== Short exercise ==
Write the listing out again, all of it, word for word.

___

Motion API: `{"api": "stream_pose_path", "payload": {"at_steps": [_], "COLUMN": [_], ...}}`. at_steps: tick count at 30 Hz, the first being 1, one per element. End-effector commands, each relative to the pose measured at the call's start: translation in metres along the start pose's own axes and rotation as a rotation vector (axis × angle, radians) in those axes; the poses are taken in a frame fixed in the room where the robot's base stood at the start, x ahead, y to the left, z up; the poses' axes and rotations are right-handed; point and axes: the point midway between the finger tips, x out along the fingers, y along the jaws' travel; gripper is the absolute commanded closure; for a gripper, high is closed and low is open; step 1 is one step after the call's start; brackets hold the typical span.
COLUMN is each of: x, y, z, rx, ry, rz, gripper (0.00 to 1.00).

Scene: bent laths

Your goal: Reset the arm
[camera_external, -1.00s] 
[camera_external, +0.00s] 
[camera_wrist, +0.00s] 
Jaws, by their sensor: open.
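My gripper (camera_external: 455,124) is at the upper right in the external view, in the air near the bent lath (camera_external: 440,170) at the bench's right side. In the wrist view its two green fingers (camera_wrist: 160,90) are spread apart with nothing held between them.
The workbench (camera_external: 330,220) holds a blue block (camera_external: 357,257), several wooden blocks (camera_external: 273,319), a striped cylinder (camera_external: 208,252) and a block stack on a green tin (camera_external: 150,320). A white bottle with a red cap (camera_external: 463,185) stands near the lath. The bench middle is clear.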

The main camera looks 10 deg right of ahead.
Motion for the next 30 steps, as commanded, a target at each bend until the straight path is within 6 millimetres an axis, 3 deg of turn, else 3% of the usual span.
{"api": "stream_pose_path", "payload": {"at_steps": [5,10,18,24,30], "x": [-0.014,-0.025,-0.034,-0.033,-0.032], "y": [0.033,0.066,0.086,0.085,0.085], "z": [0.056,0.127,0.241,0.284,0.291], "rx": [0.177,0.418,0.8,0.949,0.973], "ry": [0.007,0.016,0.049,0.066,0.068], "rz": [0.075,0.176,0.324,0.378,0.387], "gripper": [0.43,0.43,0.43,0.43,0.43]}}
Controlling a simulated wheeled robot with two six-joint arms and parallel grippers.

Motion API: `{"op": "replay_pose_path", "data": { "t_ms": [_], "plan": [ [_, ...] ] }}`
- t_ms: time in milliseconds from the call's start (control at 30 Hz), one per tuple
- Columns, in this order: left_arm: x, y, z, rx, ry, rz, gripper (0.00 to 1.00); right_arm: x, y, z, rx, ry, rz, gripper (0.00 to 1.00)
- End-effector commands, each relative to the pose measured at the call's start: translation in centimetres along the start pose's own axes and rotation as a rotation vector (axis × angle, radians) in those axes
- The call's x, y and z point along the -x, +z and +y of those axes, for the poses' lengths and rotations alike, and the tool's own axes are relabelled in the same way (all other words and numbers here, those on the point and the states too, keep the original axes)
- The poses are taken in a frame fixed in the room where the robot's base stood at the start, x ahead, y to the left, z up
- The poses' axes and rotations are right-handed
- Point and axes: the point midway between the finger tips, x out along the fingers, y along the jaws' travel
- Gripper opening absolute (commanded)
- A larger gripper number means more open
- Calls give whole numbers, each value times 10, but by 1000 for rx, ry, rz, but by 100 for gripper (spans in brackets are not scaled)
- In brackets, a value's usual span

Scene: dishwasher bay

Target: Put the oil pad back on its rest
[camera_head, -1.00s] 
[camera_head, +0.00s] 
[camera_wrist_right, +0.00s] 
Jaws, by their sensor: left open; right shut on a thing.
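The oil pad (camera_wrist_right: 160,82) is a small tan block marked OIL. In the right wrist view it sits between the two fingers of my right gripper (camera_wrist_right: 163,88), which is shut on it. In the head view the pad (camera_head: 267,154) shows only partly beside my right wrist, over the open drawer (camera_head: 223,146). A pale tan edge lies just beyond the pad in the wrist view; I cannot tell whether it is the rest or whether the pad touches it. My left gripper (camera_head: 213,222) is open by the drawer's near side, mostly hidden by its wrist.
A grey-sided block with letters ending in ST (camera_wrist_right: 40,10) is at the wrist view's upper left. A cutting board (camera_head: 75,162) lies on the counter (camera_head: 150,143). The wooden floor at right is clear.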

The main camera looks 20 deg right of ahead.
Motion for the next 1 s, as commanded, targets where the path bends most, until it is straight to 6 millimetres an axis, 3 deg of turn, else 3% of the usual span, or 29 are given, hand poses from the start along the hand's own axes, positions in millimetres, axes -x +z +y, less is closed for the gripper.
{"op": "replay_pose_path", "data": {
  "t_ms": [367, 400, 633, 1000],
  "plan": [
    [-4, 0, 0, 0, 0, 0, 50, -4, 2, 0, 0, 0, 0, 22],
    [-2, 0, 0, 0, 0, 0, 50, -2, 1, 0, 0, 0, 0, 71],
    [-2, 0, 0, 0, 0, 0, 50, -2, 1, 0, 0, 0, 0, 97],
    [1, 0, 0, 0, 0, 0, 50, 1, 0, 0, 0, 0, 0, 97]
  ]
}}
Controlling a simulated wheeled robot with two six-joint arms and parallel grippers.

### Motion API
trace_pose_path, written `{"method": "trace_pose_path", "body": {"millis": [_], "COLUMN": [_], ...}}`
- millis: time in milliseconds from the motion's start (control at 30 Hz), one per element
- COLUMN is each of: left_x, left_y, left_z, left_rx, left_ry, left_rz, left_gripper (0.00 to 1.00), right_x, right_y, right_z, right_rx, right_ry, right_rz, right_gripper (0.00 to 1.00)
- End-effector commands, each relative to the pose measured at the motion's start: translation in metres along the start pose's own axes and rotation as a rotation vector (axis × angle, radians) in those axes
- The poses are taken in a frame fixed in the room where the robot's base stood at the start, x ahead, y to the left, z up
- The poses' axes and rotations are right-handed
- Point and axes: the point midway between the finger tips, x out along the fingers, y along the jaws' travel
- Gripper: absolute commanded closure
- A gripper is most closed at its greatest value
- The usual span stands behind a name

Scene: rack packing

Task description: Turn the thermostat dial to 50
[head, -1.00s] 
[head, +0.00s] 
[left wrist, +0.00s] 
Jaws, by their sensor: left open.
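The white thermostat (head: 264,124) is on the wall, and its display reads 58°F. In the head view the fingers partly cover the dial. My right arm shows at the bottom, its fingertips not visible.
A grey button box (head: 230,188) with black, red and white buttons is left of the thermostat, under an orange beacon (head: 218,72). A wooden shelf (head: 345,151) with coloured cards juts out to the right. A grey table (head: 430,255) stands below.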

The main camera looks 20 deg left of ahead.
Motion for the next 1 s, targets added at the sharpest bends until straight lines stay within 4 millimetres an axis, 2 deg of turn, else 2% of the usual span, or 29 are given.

___

== Complete answer ==
Motion API: `{"api": "stream_pose_path", "payload": {"at_steps": [_], "COLUMN": [_], ...}}`. at_steps: tick count at 30 Hz, the first being 1, one per element. End-effector commands, each relative to the pose measured at the call's start: translation in metres along the start pose's own axes and rotation as a rotation vector (axis × angle, radians) in those axes; the poses are taken in a frame fixed in the room where the robot's base stood at the start, x ahead, y to the left, z up; the poses' axes and rotations are right-handed; point and axes: the point midway between the finger tips, x out along the fingers, y along the jaws' travel; gripper is the absolute commanded closure; for a gripper, high is closed and low is open; step 1 is one step after the call's start; brackets hold the typical span.
COLUMN is each of: x, y, z, rx, ry, rz, gripper (0.00 to 1.00).

Scene: bent laths

Your goal: Reset the arm
[camera_external, -1.00s] 
[camera_external, +0.00s] 
[camera_wrist, +0.00s] 
Jaws, by their sensor: open.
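My gripper (camera_external: 455,124) is at the upper right in the external view, in the air near the bent lath (camera_external: 440,170) at the bench's right side. In the wrist view its two green fingers (camera_wrist: 160,90) are spread apart with nothing held between them.
The workbench (camera_external: 330,220) holds a blue block (camera_external: 357,257), several wooden blocks (camera_external: 273,319), a striped cylinder (camera_external: 208,252) and a block stack on a green tin (camera_external: 150,320). A white bottle with a red cap (camera_external: 463,185) stands near the lath. The bench middle is clear.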

The main camera looks 10 deg right of ahead.
Motion for the next 30 steps, as commanded, a target at each bend until the straight path is within 6 millimetres an axis, 3 deg of turn, else 3% of the usual span.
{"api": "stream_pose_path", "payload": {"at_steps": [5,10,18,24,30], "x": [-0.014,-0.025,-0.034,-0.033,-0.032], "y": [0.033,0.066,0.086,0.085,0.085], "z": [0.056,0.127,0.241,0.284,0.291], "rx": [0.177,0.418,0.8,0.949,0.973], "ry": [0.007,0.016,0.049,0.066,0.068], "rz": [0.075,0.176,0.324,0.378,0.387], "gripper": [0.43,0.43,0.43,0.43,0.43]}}
Controlling a simulated wheeled robot with two six-joint arms and parallel grippers.

Motion API: `{"op": "replay_pose_path", "data": { "t_ms": [_], "plan": [ [_, ...] ] }}`
- t_ms: time in milliseconds from the call's start (control at 30 Hz), one per tuple
- Columns, in this order: left_arm: x, y, z, rx, ry, rz, gripper (0.00 to 1.00); right_arm: x, y, z, rx, ry, rz, gripper (0.00 to 1.00)
- End-effector commands, each relative to the pose measured at the call's start: translation in centimetres along the start pose's own axes and rotation as a rotation vector (axis × angle, radians) in those axes
- The call's x, y and z point along the -x, +z and +y of those axes, for the poses' lengths and rotations alike, and the tool's own axes are relabelled in the same way (all other words and numbers here, those on the point and the states too, keep the original axes)
- The poses are taken in a frame fixed in the room where the robot's base stood at the start, x ahead, y to the left, z up
- The poses' axes and rotations are right-handed
- Point and axes: the point midway between the finger tips, x out along the fingers, y along the jaws' travel
- Gripper opening absolute (commanded)
- A larger gripper number means more open
- Calls give whole numbers, each value times 10, but by 1000 for rx, ry, rz, but by 100 for gripper (spans in brackets are not scaled)
- In brackets, a value's usual span

Scene: dishwasher bay

Target: Put the oil pad back on its rest
[camera_head, -1.00s] 
[camera_head, +0.00s] 
[camera_wrist_right, +0.00s] 
Jaws, by their sensor: left open; right shut on a thing.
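The oil pad (camera_wrist_right: 160,82) is a small tan block marked OIL. In the right wrist view it sits between the two fingers of my right gripper (camera_wrist_right: 163,88), which is shut on it. In the head view the pad (camera_head: 267,154) shows only partly beside my right wrist, over the open drawer (camera_head: 223,146). A pale tan edge lies just beyond the pad in the wrist view; I cannot tell whether it is the rest or whether the pad touches it. My left gripper (camera_head: 213,222) is open by the drawer's near side, mostly hidden by its wrist.
A grey-sided block with letters ending in ST (camera_wrist_right: 40,10) is at the wrist view's upper left. A cutting board (camera_head: 75,162) lies on the counter (camera_head: 150,143). The wooden floor at right is clear.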

The main camera looks 20 deg right of ahead.
Motion for the next 1 s, as commanded, targets where the path bends most, until it is straight to 6 millimetres an axis, 3 deg of turn, else 3% of the usual span, or 29 are given, hand poses from the start along the hand's own axes, positions in millimetres, axes -x +z +y, less is closed for the gripper.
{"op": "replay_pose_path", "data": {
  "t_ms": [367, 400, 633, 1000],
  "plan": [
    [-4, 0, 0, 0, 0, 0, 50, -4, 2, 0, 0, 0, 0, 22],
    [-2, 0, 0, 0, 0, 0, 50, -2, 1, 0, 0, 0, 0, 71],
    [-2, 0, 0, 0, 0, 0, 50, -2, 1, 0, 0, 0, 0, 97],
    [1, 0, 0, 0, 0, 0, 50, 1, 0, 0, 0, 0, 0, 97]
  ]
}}
Controlling a simulated wheeled robot with two six-joint arms and parallel grippers.

### Motion API
trace_pose_path, written `{"method": "trace_pose_path", "body": {"millis": [_], "COLUMN": [_], ...}}`
- millis: time in milliseconds from the motion's start (control at 30 Hz), one per element
- COLUMN is each of: left_x, left_y, left_z, left_rx, left_ry, left_rz, left_gripper (0.00 to 1.00), right_x, right_y, right_z, right_rx, right_ry, right_rz, right_gripper (0.00 to 1.00)
- End-effector commands, each relative to the pose measured at the motion's start: translation in metres along the start pose's own axes and rotation as a rotation vector (axis × angle, radians) in those axes
- The poses are taken in a frame fixed in the room where the robot's base stood at the start, x ahead, y to the left, z up
- The poses' axes and rotations are right-handed
- Point and axes: the point midway between the finger tips, x out along the fingers, y along the jaws' travel
- Gripper: absolute commanded closure
- A gripper is most closed at its greatest value
- The usual span stands behind a name

Scene: rack packing

Task description: Turn the thermostat dial to 50
[head, -1.00s] 
[head, +0.00s] 
[left wrist, +0.00s] 
Jaws, by their sensor: left open.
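The white thermostat (head: 264,124) is on the wall, and its display reads 58°F. In the head view the fingers partly cover the dial. My right arm shows at the bottom, its fingertips not visible.
A grey button box (head: 230,188) with black, red and white buttons is left of the thermostat, under an orange beacon (head: 218,72). A wooden shelf (head: 345,151) with coloured cards juts out to the right. A grey table (head: 430,255) stands below.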

The main camera looks 20 deg left of ahead.
Motion for the next 1 s, targets added at the sharpest bends until straight lines stay within 4 millimetres an axis, 2 deg of turn, else 2% of the usual span, or 29 are given.

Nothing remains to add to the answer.